What to do
Find the line containing "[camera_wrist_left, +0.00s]" and copy it exactly, along with every line after it up to and including the line containing "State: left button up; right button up". Copy nothing else.

Robot episode records
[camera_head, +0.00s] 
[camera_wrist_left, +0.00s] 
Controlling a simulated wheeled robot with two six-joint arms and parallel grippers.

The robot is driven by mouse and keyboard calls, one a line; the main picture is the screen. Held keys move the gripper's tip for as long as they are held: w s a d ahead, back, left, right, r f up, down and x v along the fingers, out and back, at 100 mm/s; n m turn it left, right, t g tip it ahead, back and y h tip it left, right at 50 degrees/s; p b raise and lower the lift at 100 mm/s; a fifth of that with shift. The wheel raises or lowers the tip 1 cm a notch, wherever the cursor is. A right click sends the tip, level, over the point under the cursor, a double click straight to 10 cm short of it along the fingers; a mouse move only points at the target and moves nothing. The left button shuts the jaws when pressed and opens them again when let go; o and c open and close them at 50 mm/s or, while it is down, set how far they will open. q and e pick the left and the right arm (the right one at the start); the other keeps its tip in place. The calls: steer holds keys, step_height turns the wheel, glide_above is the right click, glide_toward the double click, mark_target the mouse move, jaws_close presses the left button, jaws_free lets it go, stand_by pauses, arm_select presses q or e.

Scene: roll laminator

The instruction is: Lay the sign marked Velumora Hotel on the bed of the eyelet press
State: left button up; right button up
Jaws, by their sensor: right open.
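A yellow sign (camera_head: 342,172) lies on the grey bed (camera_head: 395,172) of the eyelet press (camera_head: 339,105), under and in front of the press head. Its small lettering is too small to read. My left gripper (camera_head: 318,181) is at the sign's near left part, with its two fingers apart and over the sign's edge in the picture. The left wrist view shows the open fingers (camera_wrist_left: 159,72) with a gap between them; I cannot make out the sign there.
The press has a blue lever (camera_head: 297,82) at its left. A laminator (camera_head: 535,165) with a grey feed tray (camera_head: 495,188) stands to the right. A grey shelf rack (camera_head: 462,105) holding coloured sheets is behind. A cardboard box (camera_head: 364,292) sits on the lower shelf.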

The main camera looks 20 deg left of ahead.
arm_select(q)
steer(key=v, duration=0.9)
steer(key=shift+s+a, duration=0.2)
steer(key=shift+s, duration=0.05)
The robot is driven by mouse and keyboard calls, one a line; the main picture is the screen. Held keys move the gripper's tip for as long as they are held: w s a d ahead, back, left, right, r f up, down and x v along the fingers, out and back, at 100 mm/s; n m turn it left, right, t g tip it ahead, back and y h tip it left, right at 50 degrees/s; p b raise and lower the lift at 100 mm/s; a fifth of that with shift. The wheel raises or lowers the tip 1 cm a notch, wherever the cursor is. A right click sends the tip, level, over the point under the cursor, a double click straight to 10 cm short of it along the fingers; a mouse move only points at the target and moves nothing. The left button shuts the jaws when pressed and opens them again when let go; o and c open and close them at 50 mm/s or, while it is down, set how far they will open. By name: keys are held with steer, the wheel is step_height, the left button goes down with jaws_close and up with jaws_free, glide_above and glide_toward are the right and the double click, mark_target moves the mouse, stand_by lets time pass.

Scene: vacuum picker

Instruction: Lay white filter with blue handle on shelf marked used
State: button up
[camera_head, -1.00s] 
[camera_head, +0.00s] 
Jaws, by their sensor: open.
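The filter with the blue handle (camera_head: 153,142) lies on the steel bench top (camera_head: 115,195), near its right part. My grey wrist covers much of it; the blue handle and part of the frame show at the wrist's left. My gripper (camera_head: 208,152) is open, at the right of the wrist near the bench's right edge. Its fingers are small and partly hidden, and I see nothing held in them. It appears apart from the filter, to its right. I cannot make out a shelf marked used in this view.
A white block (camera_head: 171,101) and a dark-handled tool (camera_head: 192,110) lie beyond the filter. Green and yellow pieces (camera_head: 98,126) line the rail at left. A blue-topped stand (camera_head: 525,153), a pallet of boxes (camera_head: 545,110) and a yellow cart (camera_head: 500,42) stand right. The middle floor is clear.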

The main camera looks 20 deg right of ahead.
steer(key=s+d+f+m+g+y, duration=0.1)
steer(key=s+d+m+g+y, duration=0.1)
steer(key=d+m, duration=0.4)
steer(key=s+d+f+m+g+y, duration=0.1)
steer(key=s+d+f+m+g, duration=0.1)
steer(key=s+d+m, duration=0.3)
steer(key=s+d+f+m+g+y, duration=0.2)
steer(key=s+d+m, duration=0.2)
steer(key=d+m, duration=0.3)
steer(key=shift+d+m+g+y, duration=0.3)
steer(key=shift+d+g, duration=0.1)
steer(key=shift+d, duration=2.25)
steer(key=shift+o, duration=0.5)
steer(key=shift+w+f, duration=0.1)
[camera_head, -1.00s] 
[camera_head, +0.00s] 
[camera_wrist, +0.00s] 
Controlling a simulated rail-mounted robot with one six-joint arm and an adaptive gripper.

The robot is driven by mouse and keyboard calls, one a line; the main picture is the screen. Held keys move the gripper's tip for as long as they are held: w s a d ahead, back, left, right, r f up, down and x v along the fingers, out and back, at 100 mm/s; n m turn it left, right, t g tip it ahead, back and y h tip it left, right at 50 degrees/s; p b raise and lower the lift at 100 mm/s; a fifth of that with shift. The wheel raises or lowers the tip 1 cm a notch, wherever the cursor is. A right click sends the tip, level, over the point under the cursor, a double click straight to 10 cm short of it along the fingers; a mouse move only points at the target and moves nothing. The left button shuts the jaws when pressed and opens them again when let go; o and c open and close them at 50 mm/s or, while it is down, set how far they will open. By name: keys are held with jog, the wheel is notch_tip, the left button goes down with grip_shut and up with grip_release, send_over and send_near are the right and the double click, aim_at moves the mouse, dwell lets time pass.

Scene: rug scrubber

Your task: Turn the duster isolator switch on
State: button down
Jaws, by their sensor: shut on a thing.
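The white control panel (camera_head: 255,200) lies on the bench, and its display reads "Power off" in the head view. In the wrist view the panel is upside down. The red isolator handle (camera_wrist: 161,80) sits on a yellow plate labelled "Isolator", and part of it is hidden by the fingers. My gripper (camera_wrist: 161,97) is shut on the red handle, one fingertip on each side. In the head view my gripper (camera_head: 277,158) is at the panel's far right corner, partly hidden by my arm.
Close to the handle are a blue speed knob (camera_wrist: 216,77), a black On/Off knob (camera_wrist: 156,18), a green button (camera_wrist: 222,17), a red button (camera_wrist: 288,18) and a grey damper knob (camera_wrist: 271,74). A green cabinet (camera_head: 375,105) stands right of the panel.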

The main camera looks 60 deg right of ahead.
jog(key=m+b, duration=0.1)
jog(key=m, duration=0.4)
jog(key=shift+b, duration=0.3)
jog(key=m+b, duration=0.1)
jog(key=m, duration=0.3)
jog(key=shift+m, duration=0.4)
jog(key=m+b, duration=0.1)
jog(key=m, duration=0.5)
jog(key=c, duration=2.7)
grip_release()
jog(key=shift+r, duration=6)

Solution to this exercise
[camera_wrist_left, +0.00s] 
Controlling a simulated wheeled robot with two six-joint arms and parallel grippers.

The robot is driven by mouse and keyboard calls, one a line; the main picture is the screen. Held keys move the gripper's tip for as long as they are held: w s a d ahead, back, left, right, r f up, down and x v along the fingers, out and back, at 100 mm/s; n m turn it left, right, t g tip it ahead, back and y h tip it left, right at 50 degrees/s; p b raise and lower the lift at 100 mm/s; a fifth of that with shift. The wheel raises or lowers the tip 1 cm a notch, wherever the cursor is. A right click sends the tip, level, over the point under the cursor, a double click straight to 10 cm short of it along the fingers; a mouse move only points at the target and moves nothing. The left button shuts the jaws when pressed and opens them again when let go; o and c open and close them at 50 mm/s or, while it is down, set how far they will open. q and e pick the left and the right arm (the right one at the start); the other keeps its tip in place. The calls: steer holds keys, step_height turns the wheel, glide_above is the right click, glide_toward the double click, mark_target the mouse move, jaws_close presses the left button, jaws_free lets it go, stand_by pauses, arm_select presses q or e.

Scene: roll laminator

The instruction is: Lay the sign marked Velumora Hotel on the bed of the eyelet press
State: left button up; right button up

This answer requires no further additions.